Die ostdeutsche Schriftstellerin Anne Rabe begründet den Erfolg der Populisten auch mit verpasster Aufarbeitung und Versäumnissen: „Man hat unterschätzt, dass eine Zivilgesellschaft nicht von allein entsteht, also gerade mit der Prägung aus dem Osten, mit dieser durch und durch Staats-getragenen Organisation des Lebens. Da dachte man: Ach, das kommt von allein. Das war ein Versäumnis der großen Parteien. Da waren die Rechtsextremen sehr viel gewiefter und haben solche Räume viel schneller besetzt.“
Totalitäre Ideologien wie die der AfD bauen auf Freund-Feind-Gegensätze ohne Zwischentöne auf. Das ist etwas, das viele in Ostdeutschland gut kennen. Und auch der Wagenknecht-Populismus kommt dort besser an als anderswo, denn Antiamerikanismus und die allgemeine Ablehnung des Westens wurden uns tagtäglich eingepflanzt. Ich habe es selbst erlebt. Wer in einer Diktatur sozialisiert wurde und sich nicht aktiv damit auseinandersetzt, entwickelt mitunter zerstörerische Wut und vererbt Hass bis in die zweite und dritte Generation.
Zurzeit verbreitet sich eine Ost-Wut auf einen dominanten Westen. Und eine Wut auf "die da oben", die keine Sofortlösungen haben auf immer mehr, oft massive globale Veränderungen. „In Ostdeutschland wird diese aktuelle Transformationserfahrung überlagert von einer bereits erfolgten Transformation, die viele an den Rand dessen brachte, was sie aushalten können“, meint Kowalczuk. Das lasse viele Menschen verzweifeln und nach radikalen, einfachen Antworten suchen.

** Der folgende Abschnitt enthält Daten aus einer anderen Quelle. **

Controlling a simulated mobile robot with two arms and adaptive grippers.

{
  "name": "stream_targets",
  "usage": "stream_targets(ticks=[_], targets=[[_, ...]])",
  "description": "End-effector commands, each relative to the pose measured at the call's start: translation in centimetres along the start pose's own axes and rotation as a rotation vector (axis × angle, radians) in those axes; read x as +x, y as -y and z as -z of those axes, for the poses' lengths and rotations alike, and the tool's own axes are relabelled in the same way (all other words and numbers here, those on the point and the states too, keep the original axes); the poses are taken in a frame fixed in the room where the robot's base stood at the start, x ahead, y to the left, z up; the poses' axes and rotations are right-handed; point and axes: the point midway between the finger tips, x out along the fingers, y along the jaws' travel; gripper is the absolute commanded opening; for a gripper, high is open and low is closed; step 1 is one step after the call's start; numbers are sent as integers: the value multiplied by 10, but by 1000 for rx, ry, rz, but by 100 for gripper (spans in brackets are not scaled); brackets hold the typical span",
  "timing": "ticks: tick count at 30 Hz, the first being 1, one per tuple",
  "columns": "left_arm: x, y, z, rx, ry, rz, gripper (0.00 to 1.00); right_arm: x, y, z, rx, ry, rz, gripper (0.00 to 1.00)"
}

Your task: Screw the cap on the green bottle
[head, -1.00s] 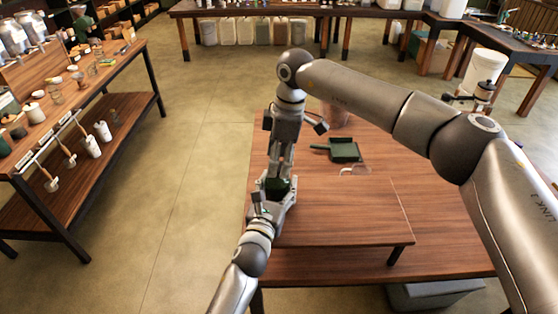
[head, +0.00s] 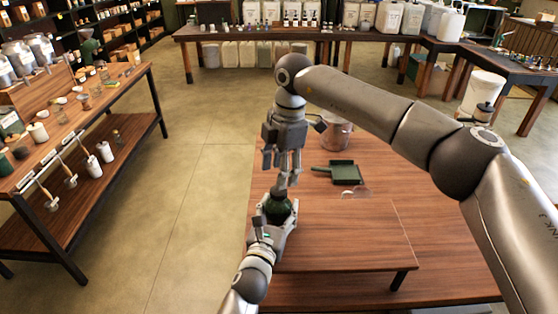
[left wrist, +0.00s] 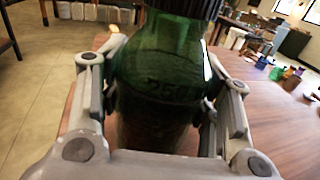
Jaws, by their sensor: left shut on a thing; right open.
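The green bottle (head: 279,209) stands upright at the left edge of the raised wooden board. My left gripper (head: 276,214) is shut around its body, one finger on each side. In the left wrist view the green glass bottle (left wrist: 160,75) fills the middle, between the fingers. A black ribbed cap (left wrist: 185,6) sits at the bottle's top, cut off by the frame edge, so I cannot tell how tightly it sits. My right gripper (head: 283,176) is open and empty, pointing down just above the bottle.
The raised board (head: 345,235) is bare to the right of the bottle. A shelf table (head: 85,130) with jars and brushes stands at the left.

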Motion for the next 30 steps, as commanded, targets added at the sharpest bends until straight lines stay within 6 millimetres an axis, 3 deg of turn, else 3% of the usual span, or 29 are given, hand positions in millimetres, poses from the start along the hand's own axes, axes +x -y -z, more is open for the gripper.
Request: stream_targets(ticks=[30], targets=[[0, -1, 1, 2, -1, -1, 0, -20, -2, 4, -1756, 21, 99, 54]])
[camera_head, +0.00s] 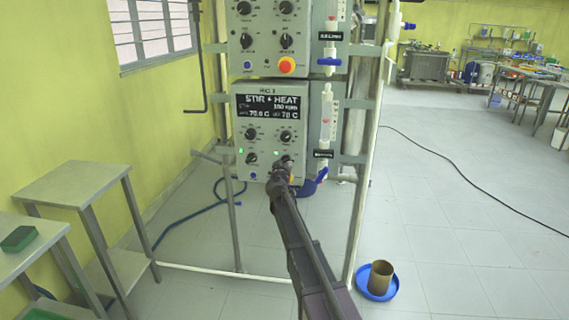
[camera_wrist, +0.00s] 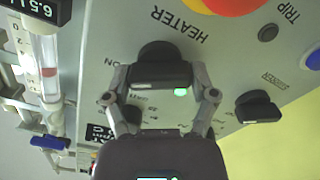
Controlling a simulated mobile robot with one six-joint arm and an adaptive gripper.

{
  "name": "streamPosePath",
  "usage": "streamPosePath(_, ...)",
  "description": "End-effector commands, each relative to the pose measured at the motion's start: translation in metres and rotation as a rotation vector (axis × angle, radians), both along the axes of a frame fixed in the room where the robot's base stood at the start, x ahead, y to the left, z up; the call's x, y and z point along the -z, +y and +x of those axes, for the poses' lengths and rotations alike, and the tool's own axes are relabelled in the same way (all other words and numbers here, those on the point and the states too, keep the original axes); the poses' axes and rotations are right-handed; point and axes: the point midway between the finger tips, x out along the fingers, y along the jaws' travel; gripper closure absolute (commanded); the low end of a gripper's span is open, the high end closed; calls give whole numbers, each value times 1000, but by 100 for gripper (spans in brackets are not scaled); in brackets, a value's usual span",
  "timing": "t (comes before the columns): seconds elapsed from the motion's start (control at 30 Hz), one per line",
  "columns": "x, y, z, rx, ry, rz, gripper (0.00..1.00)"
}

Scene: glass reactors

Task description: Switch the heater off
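The lower control box (camera_head: 270,110) reads "STIR + HEAT" with about 70 C on its display. In the wrist view, seen upside down, a black knob (camera_wrist: 160,72) sits by the "HEATER" label. A lit green lamp (camera_wrist: 180,92) is close to this knob, and "ON" is printed to one side. My gripper (camera_head: 283,168) is at the lower right of the box front. Its fingers (camera_wrist: 160,80) stand on either side of the heater knob, their tips against the ends of its bar. In the head view my gripper largely hides the knob.
Another black knob (camera_wrist: 258,107) sits beside the right finger. A red and yellow button (camera_wrist: 232,3) is beyond the heater knob. A similar upper box (camera_head: 265,35) is above. Glass tubes with blue valves (camera_head: 328,61) stand right of the boxes. A blue dish (camera_head: 377,281) is on the floor.

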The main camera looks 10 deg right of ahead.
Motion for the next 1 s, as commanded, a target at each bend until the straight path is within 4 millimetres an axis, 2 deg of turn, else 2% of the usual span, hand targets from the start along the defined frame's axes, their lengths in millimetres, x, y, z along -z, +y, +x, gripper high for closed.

Einfache Antworten gibt es leider nicht. In einer demokratischen Gesellschaft werden Kompromisse ausgehandelt. Das ist anstrengend, aber immer dem vorzuziehen, was Populisten wollen: eine Konsensgesellschaft, eine homogenisierte Gesellschaft, ohne auf der Suche nach Kompromissen zu sein. Populisten können die von ihnen verachtete Demokratie zum Kippen bringen. Wir müssen aufpassen, dass ihnen das nicht gelingt.